● **YOUR OBJECTIVE**
The material below should be written out in full and exactly; pictures stay out of the copy.

════

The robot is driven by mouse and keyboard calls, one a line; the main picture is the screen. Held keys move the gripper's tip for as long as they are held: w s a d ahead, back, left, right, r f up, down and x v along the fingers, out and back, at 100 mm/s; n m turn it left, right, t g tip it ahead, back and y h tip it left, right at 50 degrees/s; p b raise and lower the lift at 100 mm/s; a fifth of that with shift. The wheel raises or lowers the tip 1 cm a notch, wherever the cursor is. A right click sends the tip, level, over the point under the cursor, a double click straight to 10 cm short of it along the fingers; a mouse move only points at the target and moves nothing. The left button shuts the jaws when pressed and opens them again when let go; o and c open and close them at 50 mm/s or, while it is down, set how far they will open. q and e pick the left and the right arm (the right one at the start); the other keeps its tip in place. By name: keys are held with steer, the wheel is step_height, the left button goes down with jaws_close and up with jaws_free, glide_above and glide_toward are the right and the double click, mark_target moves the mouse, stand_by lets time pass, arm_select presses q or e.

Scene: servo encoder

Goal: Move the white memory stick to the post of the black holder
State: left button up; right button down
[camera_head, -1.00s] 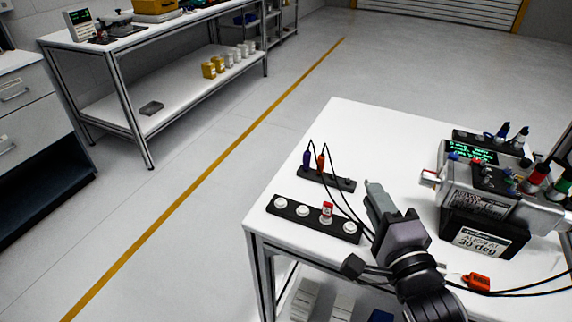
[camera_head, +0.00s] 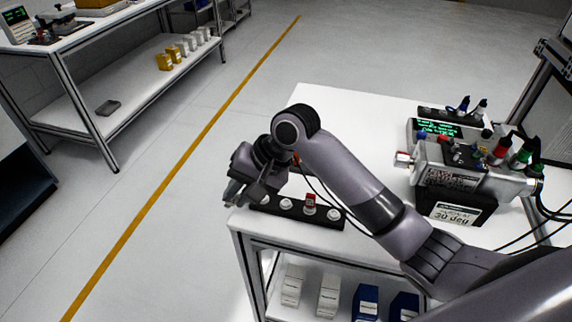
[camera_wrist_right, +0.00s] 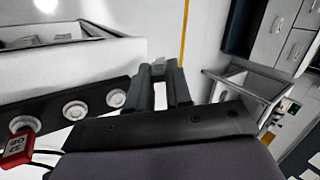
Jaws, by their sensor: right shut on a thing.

════

● **PROBLEM SOLUTION**
The robot is driven by mouse and keyboard calls, one a line; the main picture is the screen. Held keys move the gripper's tip for as long as they are held: w s a d ahead, back, left, right, r f up, down and x v along the fingers, out and back, at 100 mm/s; n m turn it left, right, t g tip it ahead, back and y h tip it left, right at 50 degrees/s; p b raise and lower the lift at 100 mm/s; a fifth of that with shift. The wheel raises or lowers the tip 1 cm a notch, wherever the cursor is. A right click sends the tip, level, over the point under the cursor, a double click straight to 10 cm short of it along the fingers; a mouse move only points at the target and moves nothing. The left button shuts the jaws when pressed and opens them again when let go; o and c open and close them at 50 mm/s or, while it is down, set how far they will open. q and e pick the left and the right arm (the right one at the start); the other keeps its tip in place. By name: keys are held with steer, the wheel is step_height, the left button goes down with jaws_close and up with jaws_free, glide_above and glide_toward are the right and the double click, mark_target moves the mouse, stand_by lets time pass, arm_select presses q or e.

Scene: servo encoder

Goal: Move the white memory stick to the post of the black holder
State: left button up; right button down
[camera_head, -1.00s] 
[camera_head, +0.00s] 
[camera_wrist_right, +0.00s] 
Jaws, by their sensor: right shut on a thing.

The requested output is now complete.